Write out the material again word for word, dropping any images it holds.

[Begin Information supplied]

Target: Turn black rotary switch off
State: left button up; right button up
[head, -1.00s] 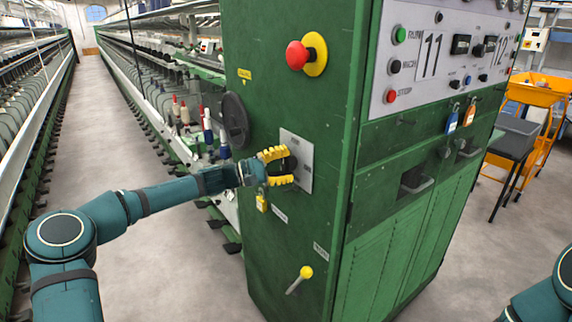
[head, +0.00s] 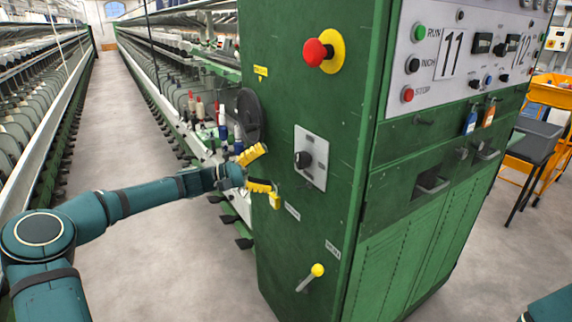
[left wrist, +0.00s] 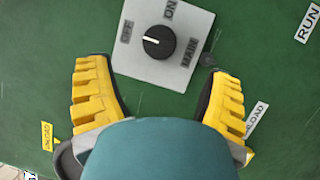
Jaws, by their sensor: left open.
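The black rotary switch (head: 303,159) sits on a light grey plate (head: 318,172) on the green cabinet's side. It also shows in the left wrist view (left wrist: 159,41), where the plate bears OFF, ON and MAIN labels. The knob's white line points to the left, toward the OFF label. My left gripper (head: 270,167) is open and empty, with yellow fingers, just left of the plate and apart from the switch. In the left wrist view its fingers (left wrist: 158,70) are spread below and to either side of the knob. My right gripper is out of view.
A red emergency button (head: 318,52) is above the plate. A dark round wheel (head: 248,115) is behind my gripper. The aisle floor (head: 130,150) at left is clear.

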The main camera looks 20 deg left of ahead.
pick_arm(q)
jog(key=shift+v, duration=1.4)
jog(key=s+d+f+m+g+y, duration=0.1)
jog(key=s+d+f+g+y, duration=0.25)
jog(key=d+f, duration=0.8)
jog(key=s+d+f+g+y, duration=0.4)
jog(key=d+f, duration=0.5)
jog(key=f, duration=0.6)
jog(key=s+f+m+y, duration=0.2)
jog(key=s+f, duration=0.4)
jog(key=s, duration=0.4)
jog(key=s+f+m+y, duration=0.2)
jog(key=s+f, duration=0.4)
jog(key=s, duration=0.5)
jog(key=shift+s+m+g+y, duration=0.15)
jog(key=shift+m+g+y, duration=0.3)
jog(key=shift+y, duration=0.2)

[End Information supplied]

Exercise answer
Target: Turn black rotary switch off
State: left button up; right button up
[head, -1.00s] 
[head, +0.00s] 
[left wrist, +0.00s] 
Jaws, by their sensor: left open.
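The black rotary switch (head: 303,159) sits on a light grey plate (head: 318,172) on the green cabinet's side. It also shows in the left wrist view (left wrist: 159,41), where the plate bears OFF, ON and MAIN labels. The knob's white line points to the left, toward the OFF label. My left gripper (head: 270,167) is open and empty, with yellow fingers, just left of the plate and apart from the switch. In the left wrist view its fingers (left wrist: 158,70) are spread below and to either side of the knob. My right gripper is out of view.
A red emergency button (head: 318,52) is above the plate. A dark round wheel (head: 248,115) is behind my gripper. The aisle floor (head: 130,150) at left is clear.

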The main camera looks 20 deg left of ahead.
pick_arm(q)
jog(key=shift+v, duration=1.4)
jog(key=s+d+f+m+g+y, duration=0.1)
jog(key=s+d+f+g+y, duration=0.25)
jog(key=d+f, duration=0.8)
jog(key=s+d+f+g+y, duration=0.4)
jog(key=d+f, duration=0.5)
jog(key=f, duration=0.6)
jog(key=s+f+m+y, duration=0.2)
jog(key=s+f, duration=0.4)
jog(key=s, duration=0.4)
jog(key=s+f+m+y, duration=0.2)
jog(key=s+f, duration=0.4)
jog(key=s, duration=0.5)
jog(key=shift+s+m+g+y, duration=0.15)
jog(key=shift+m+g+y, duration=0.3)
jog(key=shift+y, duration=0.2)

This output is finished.